Section 775.087(2)(a)1. is awkwardly worded. It reads as if the author originally intended to require a ten-year minimum mandatory sentence for any felony conviction involving a firearm, unless an offense was enumerated as an "exception," in which case the three-year minimum mandatory would apply. However, the drafter then limited the ten-year minimum mandatory to a list of enumerated felony offenses.[2] Given a plain reading of the *175 statute, therefore, the ten-year minimum mandatory term is not generally applied to all felonies, but only to the offenses enumerated in the statute. See, e.g., Murray v. State, 491 So. 2d 1120 (Fla. 1986) (holding that the ten-year minimum mandatory sentence in section 775.087(2)(a) did not apply to the charge of manslaughter, because it is not one of the enumerated offenses). Significantly, burglary of a conveyance with an assault or battery is not one of the enumerated offenses to which the ten-year minimum mandatory applies.

The crime of burglary of a conveyance is, however, listed as one of the charges to which the three-year mandatory minimum applies. Because the plain language of the statute neither states nor suggests that a ten-year minimum sentence applies if the charge of burglary of a conveyance is enhanced based upon the commission of an assault or battery, we believe that the only reasonable reading of the statute is that proposed by Figueroa-Montalvo. See Holly v. Auld, 450 So. 2d 217, 219 (Fla. 1984) (quoting A.R. Douglass, Inc. v. McRainey, 102 Fla. 1141, 137 So. 157, 159 (Fla.1931)) ("`[w]hen the language of the statute is clear and unambiguous and conveys a clear and definite meaning, there is no occasion for resorting to the rules of statutory interpretation and construction; the statute must be given its plain and obvious meaning.'").
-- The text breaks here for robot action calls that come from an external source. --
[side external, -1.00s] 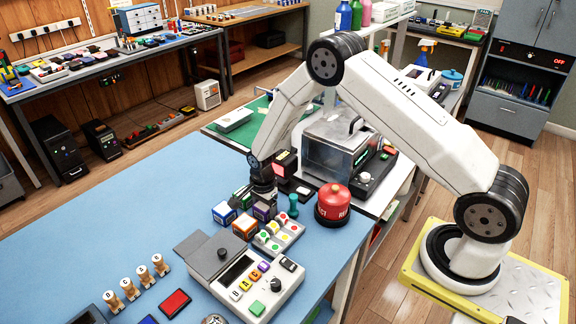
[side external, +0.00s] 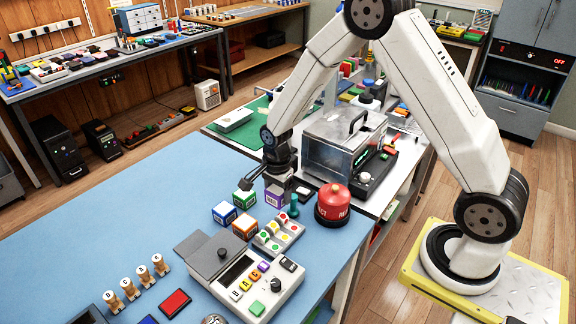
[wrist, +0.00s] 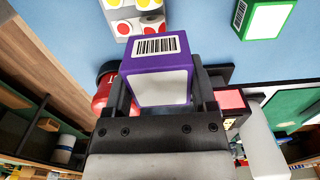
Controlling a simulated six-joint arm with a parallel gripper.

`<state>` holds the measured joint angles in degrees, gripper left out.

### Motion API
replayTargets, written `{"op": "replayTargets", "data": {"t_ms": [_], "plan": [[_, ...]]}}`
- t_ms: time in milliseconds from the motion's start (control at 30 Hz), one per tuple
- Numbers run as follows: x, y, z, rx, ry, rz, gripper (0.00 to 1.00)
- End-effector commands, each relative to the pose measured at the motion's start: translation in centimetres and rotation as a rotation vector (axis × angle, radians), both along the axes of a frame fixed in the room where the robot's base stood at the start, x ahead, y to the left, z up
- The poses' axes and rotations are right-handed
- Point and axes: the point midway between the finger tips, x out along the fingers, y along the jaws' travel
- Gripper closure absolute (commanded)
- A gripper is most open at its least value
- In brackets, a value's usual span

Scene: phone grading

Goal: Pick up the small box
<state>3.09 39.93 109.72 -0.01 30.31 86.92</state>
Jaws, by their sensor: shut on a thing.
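The small box (side external: 273,198) is a purple and white cube with a barcode label. My gripper (side external: 276,182) is shut on it, coming from above, and appears to hold it a little above the blue table. In the wrist view the purple box (wrist: 158,72) sits between the two dark fingers (wrist: 162,97), its barcode face and a white face showing. Its underside is hidden in the side view.
A blue box (side external: 224,213), a green box (side external: 244,199) and an orange box (side external: 245,228) stand close by on the table (side external: 120,220). A red round container (side external: 332,204), a teal peg (side external: 294,206) and a button panel (side external: 278,234) are near. The table's left side has free room.

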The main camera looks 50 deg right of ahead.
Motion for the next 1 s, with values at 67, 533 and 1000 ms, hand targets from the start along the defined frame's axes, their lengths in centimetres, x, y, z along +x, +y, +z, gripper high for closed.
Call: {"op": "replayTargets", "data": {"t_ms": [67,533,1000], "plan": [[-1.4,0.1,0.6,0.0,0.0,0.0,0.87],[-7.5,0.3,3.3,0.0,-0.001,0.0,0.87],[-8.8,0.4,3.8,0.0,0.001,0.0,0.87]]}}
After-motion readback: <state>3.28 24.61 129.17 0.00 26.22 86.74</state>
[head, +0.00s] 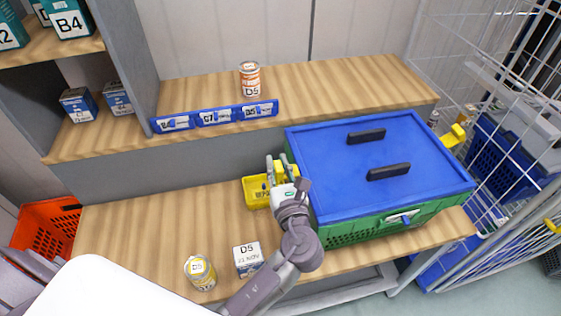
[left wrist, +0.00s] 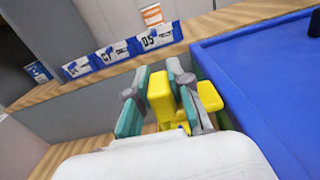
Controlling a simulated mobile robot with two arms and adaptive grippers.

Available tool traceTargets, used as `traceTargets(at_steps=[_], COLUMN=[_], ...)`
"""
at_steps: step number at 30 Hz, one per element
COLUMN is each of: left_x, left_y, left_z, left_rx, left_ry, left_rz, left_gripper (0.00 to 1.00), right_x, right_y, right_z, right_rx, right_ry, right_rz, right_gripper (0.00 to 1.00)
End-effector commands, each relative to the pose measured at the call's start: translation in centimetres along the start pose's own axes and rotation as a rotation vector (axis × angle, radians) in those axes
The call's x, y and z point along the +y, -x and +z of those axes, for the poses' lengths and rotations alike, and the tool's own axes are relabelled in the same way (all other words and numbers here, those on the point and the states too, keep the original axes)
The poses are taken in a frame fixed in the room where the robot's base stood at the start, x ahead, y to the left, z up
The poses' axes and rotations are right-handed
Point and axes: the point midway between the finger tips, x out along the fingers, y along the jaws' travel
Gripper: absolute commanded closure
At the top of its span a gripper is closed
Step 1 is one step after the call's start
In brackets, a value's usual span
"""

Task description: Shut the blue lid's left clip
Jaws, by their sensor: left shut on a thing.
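The blue lid (head: 345,185) lies on the green tote (head: 350,232) on the lower wooden shelf, with two dark handles on top. Its left edge also shows in the left wrist view (left wrist: 260,70). My left gripper (head: 280,168) is at the lid's left side. In the left wrist view its fingers (left wrist: 158,100) are shut on a yellow piece, the left clip (left wrist: 160,95), which stands up beside the lid's edge. More yellow shows behind the right finger. The clip's lower part is hidden by my gripper. A yellow clip (head: 455,136) sticks out at the lid's right side. My right gripper is not in view.
A yellow-labelled can (head: 200,272) and a white D5 box (head: 248,258) stand near the shelf front. Blue label bins (head: 215,117) line the upper step. A wire cage (head: 500,190) is at right.

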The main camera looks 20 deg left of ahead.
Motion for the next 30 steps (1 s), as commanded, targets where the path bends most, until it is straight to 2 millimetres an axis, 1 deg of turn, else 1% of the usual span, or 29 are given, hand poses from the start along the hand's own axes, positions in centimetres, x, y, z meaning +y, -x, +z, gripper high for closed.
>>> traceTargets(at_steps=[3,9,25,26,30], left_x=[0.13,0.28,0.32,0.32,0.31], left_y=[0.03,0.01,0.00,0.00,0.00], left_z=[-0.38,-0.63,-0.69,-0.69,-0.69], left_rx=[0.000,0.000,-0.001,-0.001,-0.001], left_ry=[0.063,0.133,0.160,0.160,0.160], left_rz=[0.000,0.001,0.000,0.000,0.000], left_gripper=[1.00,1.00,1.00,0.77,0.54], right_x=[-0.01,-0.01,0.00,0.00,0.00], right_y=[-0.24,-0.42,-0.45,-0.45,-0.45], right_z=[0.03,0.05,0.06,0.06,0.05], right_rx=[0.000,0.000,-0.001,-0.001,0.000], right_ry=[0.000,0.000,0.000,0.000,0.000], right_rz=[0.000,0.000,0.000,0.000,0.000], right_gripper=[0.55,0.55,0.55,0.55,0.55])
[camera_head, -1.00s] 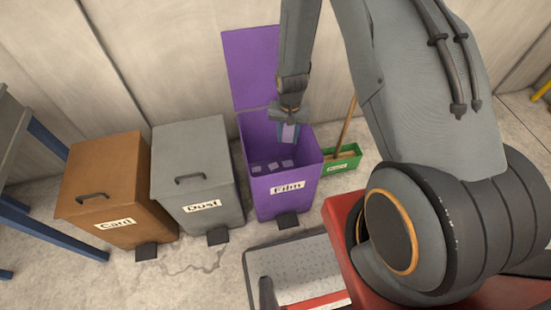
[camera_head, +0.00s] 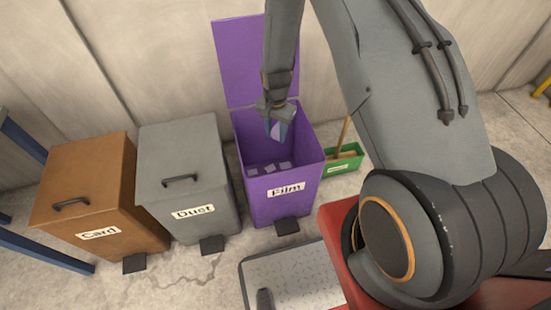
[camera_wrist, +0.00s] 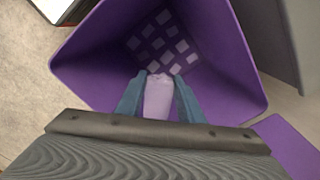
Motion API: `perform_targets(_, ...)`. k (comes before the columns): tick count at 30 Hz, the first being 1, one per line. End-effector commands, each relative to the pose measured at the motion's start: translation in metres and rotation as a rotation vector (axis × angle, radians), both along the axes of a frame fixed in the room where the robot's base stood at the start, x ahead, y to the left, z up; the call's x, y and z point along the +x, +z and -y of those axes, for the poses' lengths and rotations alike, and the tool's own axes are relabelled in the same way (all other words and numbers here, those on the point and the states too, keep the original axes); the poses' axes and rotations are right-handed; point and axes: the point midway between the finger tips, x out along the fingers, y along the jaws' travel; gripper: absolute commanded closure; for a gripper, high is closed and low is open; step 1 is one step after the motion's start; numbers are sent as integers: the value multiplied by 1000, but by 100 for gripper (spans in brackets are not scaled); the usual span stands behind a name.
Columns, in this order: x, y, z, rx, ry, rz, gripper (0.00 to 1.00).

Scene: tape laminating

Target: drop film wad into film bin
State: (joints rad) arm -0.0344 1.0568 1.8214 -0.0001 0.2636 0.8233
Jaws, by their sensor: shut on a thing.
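The film bin (camera_head: 290,203) is purple, labelled "Film", with its lid (camera_head: 247,62) standing open at the back. It also shows in the wrist view (camera_wrist: 225,65), with several pale patches on its bottom. My gripper (camera_head: 277,134) points down over the bin's opening. In the wrist view my gripper (camera_wrist: 159,88) is shut on the film wad (camera_wrist: 159,98), a pale lilac piece between the two blue-grey fingers. The wad is small and partly hidden by the fingers in the head view. The bin's bottom lies beyond the wad.
A grey bin (camera_head: 188,165) labelled "Dust" and a brown bin (camera_head: 95,195) labelled "Card" stand left of the film bin, lids shut. A green box (camera_head: 342,165) with a wooden handle stands to its right. A wall is close behind.

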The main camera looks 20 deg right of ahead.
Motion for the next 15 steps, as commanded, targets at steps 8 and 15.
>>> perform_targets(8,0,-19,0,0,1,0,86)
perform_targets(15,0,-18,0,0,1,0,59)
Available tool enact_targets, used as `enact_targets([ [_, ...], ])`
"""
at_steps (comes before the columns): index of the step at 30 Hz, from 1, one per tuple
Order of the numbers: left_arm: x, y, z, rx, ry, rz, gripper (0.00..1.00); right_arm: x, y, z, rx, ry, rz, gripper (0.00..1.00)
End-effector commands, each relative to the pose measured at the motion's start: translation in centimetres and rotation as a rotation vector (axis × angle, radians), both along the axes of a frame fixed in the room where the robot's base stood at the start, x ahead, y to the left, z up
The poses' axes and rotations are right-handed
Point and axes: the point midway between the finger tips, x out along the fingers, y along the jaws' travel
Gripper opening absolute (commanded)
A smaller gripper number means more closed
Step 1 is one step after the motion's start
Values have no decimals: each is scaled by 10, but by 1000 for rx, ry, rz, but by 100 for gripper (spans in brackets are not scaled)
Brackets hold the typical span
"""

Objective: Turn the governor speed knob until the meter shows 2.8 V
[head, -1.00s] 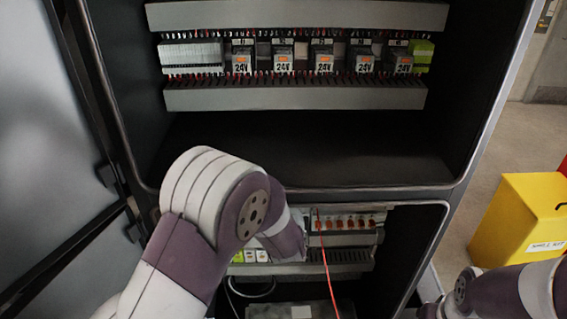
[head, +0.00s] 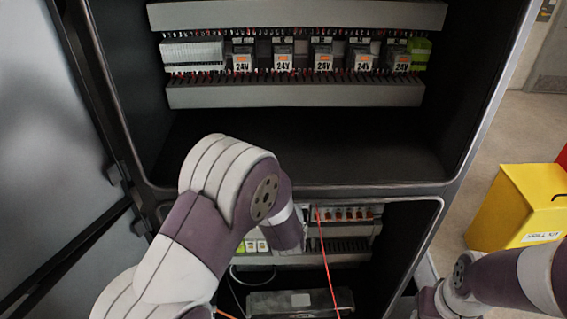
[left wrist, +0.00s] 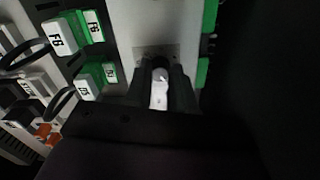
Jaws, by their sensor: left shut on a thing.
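In the left wrist view my left gripper (left wrist: 160,88) is shut on a small part with a white face, which looks like the governor speed knob (left wrist: 159,94). The knob sits at a grey plate between green-edged blocks, and the dark fingers flank it. In the head view my left arm reaches into the lower cabinet bay and hides this gripper and the knob. I cannot make out a meter or its reading in either view. My right arm shows at the lower right of the head view, but its gripper does not.
Labelled fuse blocks (left wrist: 58,36) with dark cables lie left of the gripper. A red wire (head: 325,262) hangs in the lower bay before a dark box (head: 270,303). Relays marked 24V (head: 283,63) line the upper bay. A yellow bin (head: 515,208) stands right of the cabinet.

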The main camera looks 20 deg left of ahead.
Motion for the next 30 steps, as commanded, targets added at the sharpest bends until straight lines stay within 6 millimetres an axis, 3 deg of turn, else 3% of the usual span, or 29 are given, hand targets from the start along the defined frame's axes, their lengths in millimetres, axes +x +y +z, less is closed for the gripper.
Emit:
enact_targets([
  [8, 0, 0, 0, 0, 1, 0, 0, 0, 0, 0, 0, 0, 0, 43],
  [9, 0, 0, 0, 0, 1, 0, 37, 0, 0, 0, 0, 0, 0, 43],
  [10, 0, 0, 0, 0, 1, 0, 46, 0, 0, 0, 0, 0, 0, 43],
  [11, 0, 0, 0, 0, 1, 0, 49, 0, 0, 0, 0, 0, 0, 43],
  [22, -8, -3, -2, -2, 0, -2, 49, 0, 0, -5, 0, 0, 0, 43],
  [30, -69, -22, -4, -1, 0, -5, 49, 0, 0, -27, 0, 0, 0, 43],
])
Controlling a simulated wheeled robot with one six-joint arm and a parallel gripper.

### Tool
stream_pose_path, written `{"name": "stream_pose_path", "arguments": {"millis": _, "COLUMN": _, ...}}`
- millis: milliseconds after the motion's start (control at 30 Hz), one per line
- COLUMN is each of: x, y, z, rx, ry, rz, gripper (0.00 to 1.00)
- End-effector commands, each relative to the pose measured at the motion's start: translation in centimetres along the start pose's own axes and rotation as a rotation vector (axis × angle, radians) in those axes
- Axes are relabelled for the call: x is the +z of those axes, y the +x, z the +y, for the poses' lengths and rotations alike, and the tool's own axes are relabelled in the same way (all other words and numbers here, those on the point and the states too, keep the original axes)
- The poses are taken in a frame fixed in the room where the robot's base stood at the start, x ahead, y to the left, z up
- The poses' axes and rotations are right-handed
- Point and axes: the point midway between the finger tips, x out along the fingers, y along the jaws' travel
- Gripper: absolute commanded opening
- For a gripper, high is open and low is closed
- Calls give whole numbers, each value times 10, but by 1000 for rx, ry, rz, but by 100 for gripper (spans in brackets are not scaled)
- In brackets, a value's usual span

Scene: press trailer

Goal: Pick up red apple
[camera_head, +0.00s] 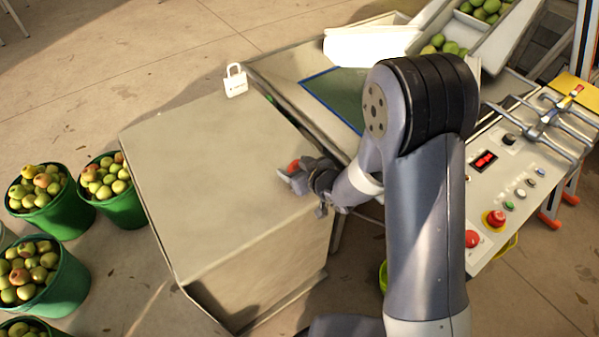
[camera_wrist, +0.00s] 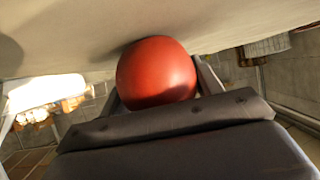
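The red apple (camera_wrist: 155,72) fills the middle of the wrist view, resting against the pale flat top of a cabinet. In the head view the apple (camera_head: 294,166) is a small red patch at my gripper's tip, near the right side of the cabinet top (camera_head: 215,170). My gripper (camera_head: 296,176) reaches in from the right, low over the top. In the wrist view its fingers (camera_wrist: 160,88) stand on both sides of the apple. Whether they press on it cannot be told.
Green buckets of apples (camera_head: 62,215) stand on the floor at left. A white padlock-shaped tag (camera_head: 235,80) is at the cabinet's far corner. A control panel with buttons (camera_head: 510,185) and a chute with green apples (camera_head: 470,25) are at right. The cabinet top's left part is clear.

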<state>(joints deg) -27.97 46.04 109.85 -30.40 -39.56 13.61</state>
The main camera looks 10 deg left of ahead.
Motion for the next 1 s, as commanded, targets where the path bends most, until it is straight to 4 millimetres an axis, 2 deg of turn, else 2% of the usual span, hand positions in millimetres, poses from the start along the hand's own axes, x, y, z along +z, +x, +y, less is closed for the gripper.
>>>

At sentencing, the trial judge imposed a ten-year sentence, followed by two years of probation, and indicated that he would have imposed a lesser prison sanction if allowed by law. Because a lesser sentence could legally be imposed in this case,[3] we vacate the sentence in its entirety *176 and remand for resentencing with imposition of a three-year minimum mandatory sentence. See Hines v. State, 817 So. 2d 964, 965-66 (Fla. 2d DCA 2002) (recognizing appellate court should remand for resentencing when a trial court had a misimpression regarding the extent of his or her sentencing discretion when imposing the original sentence).

We affirm the conviction without comment.

CONVICTION AFFIRMED; SENTENCE REVERSED; REMANDED FOR RESENTENCING.

GRIFFIN and EVANDER, JJ., concur.

NOTES

[1] See § 810.02(2)(a), Fla. Stat. (2007).

[2] In its entirety, section 775.087(2)(a)1., Florida Statutes (2007), reads:

(2)(a)1. Any person who is convicted of a felony or an attempt to commit a felony, regardless of whether the use of a weapon is an element of the felony, and the conviction was for:

a. Murder;

b. Sexual battery;

c. Robbery;

d. Burglary;

e. Arson;

f. Aggravated assault;

g. Aggravated battery;

h. Kidnapping;

i. Escape;

j. Aircraft piracy;

k. Aggravated child abuse;

l. Aggravated abuse of an elderly person or disabled adult;

m. Unlawful throwing, placing, or discharging of a destructive device or bomb;

n. Carjacking;

o. Home-invasion robbery;

p. Aggravated stalking;

q. Trafficking in cannabis, trafficking in cocaine, capital importation of cocaine, trafficking in illegal drugs, capital importation of illegal drugs, trafficking in phencyclidine, capital importation of phencyclidine, trafficking in methaqualone, capital importation of methaqualone, trafficking in amphetamine, capital importation of amphetamine, trafficking in flunitrazepam, trafficking in gamma-hydroxybutyric acid (GHB), trafficking in 1,4-Butanediol, trafficking in Phenethylamines, or other violation of s. 893.135(1); or

r. Possession of a firearm by a felon and during the commission of the offense, such person actually possessed a "firearm" or "destructive device" as those terms are defined in s. 790.001, shall be sentenced to a minimum term of imprisonment of 10 years, except that a person who is convicted for aggravated assault, possession of a firearm by a felon, or burglary of a conveyance shall be sentenced to a minimum term of imprisonment of 3 years if such person possessed a "firearm" or "destructive device" during the commission of the offense.

[3] The criminal punishment code scoresheet included in the record on appeal reflects that Figueroa-Montalvo has no prior criminal record and scores a minimum of 5.1 years in prison. This record does not reflect a basis for downward departure. And, the maximum sentence is life with no possibility of parole. We, of course, express no opinion as to the appropriateness of any sentence on remand. That is a matter solely within the discretion of the able trial judge.